Here are some parting words of wisdom...  

Parting words—“the older I get the less time I want to spend with the part of the human race, who didn’t marry me…”  - Robrert Brault  How awesome is that?  

“A successful marriage requires falling in love many times—always with the same person…”  - Fawn Weaver Imagine if we committed ourselves to re-discovering one another. 

“Coming together is a beginning, keeping together is progress, working together is success…”  - Henry Ford There's a lot of work and effort that is involved in a good, lasting marriage.  

I also want to share this with you from Romans 8:38
38 For I am convinced that neither death nor life, neither angels nor demons, neither the present nor the future, nor any powers, neither height nor depth, nor anything else in all creation, will be able to separate us from the love of God that is in Christ Jesus our Lord.

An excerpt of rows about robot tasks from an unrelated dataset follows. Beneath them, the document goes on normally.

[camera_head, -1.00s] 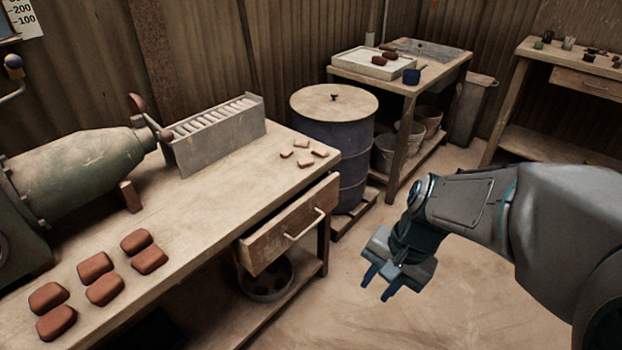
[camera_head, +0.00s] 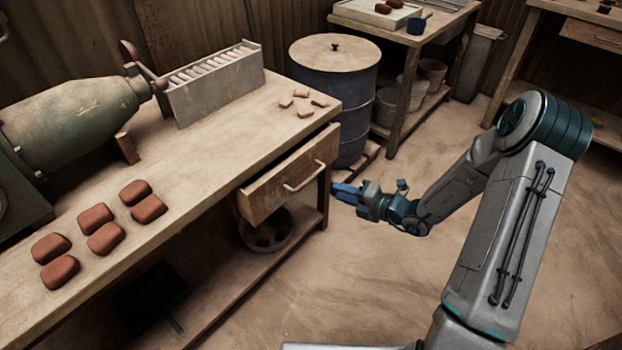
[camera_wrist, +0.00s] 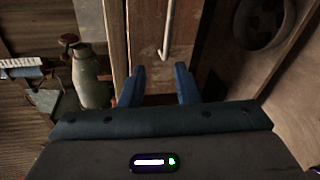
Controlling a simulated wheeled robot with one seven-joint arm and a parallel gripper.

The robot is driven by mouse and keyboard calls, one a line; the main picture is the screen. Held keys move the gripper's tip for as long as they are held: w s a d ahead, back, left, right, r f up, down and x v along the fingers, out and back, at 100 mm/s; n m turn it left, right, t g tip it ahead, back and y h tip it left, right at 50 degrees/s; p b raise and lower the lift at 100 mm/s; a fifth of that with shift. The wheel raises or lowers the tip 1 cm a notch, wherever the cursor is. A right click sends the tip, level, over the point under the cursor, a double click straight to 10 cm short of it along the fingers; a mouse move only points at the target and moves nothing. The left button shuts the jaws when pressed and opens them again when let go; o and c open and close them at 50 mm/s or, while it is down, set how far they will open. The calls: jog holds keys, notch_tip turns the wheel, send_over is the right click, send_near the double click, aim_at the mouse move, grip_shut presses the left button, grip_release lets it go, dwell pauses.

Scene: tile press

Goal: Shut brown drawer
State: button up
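The brown drawer (camera_head: 280,182) is under the right end of the workbench and stands partly pulled out, with a dark gap above its front. Its pale bar handle (camera_head: 304,176) is on the front face. My gripper (camera_head: 341,191) is to the right of the drawer front and a little lower than the handle, fingers pointing at the bench. In the wrist view the two blue fingers (camera_wrist: 159,76) are spread apart with nothing between them. The drawer front (camera_wrist: 146,35) and the handle (camera_wrist: 169,30) lie ahead of them. I see no contact.
The workbench (camera_head: 205,150) carries red-brown tiles (camera_head: 95,217), a grey rack (camera_head: 212,92) and a green machine (camera_head: 70,120). A blue barrel (camera_head: 350,100) stands behind the bench's right end. A round pan (camera_head: 265,232) sits on the lower shelf. The floor in front is clear.

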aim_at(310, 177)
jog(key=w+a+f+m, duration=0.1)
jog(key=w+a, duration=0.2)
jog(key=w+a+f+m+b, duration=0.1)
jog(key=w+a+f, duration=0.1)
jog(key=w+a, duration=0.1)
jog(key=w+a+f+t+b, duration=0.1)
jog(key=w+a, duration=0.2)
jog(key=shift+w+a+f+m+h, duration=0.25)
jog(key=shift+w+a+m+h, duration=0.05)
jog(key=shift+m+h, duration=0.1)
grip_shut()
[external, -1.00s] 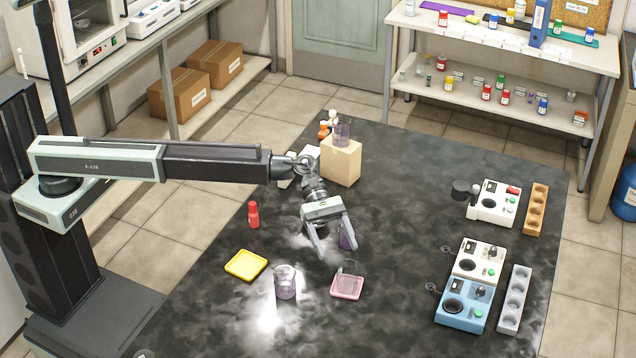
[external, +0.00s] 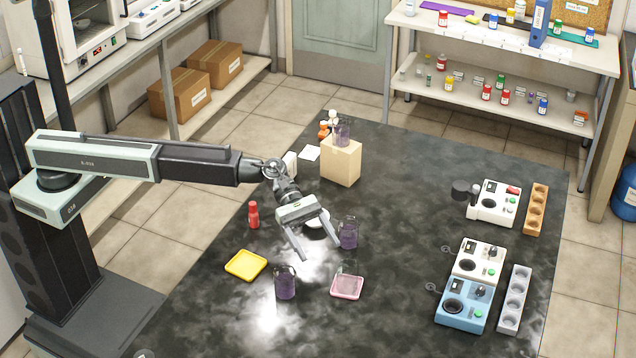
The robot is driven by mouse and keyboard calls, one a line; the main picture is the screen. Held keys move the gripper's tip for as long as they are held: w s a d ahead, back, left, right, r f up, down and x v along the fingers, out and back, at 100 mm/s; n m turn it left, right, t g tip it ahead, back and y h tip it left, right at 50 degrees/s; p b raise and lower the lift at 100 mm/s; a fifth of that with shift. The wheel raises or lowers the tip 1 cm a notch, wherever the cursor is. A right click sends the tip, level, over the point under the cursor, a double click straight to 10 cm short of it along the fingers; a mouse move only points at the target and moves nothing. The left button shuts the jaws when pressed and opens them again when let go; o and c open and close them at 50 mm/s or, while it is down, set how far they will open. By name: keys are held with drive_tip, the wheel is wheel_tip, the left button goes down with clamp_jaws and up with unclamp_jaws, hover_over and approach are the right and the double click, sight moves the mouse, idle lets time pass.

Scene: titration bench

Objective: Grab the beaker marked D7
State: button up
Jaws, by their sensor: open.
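Several beakers stand on the dark bench, and I cannot read the mark D7 on any of them. One beaker with purple liquid (external: 348,233) stands just right of my gripper. Another purple beaker (external: 285,283) stands at the front, between the yellow and pink trays. A clear beaker (external: 347,273) appears to stand on the pink tray, and a purplish one (external: 342,134) is on the cardboard box. My gripper (external: 319,247) is open and empty above the bench, its fingers pointing down. It partly covers a pale round thing (external: 317,218) behind it.
A yellow tray (external: 246,265) and a pink tray (external: 347,288) lie near the front. A red bottle (external: 253,215) stands left of my gripper. A cardboard box (external: 341,161) is at the back. Devices (external: 464,304) and racks line the right side; the bench between is clear.

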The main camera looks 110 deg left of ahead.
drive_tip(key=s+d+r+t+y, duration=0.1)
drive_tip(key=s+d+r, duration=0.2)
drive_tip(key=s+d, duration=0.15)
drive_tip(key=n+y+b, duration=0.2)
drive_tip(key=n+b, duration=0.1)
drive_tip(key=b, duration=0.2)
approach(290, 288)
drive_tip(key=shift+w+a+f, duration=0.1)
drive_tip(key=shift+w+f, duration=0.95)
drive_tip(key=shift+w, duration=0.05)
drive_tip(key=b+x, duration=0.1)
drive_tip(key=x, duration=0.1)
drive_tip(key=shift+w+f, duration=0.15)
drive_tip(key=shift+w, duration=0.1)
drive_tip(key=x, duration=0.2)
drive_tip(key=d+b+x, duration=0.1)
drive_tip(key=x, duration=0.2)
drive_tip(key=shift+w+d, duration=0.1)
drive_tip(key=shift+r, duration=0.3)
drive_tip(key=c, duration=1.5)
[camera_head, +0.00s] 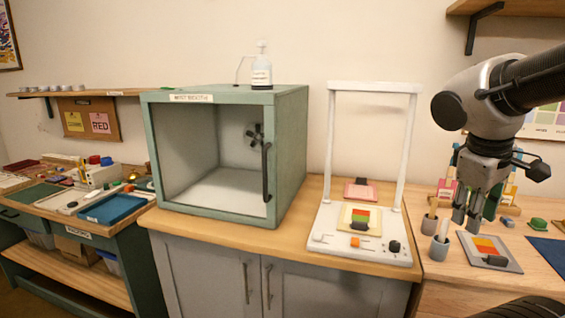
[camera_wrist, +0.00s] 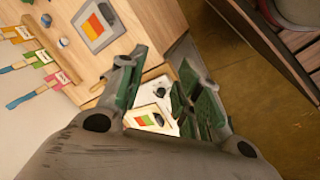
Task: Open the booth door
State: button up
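The green booth (camera_head: 292,160) stands on the wooden counter left of centre in the head view, with a label on its top front edge. Its front door looks clear and closed, since the grey inside and a fan show through it. The dark vertical door handle (camera_head: 266,172) is at the front's right side. My gripper (camera_head: 467,217) is far to the right of the booth, pointing down above the right-hand table. In the wrist view my gripper (camera_wrist: 160,98) has its fingers apart, with nothing held. The booth is not visible in the wrist view.
A white frame stand (camera_head: 375,258) stands between the booth and my gripper. A bottle (camera_head: 261,72) sits on the booth's top. Cups (camera_head: 439,250) and a colour card (camera_head: 489,254) lie below my gripper. The counter before the booth is mostly clear.

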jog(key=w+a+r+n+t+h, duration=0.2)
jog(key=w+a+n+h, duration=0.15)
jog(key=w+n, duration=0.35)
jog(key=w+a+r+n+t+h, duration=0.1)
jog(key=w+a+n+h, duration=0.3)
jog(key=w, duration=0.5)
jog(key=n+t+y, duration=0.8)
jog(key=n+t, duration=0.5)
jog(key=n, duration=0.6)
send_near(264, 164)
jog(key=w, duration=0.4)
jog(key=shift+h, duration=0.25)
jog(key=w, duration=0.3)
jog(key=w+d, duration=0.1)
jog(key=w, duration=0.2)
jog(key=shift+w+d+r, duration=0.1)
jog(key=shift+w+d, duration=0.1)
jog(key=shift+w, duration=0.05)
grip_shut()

For those of us who follow Christ, we have the example of his love to guide us in our own relationships.  If we are fully committed to a godly, long lasting marriage--than the same will be true for us.  Nothing can separate us from that kind of love.  

And it all starts with this:  If you want to be with the right one, you have to be the right one. And: If you don't like what you are getting in your marriage, than look at what you are giving.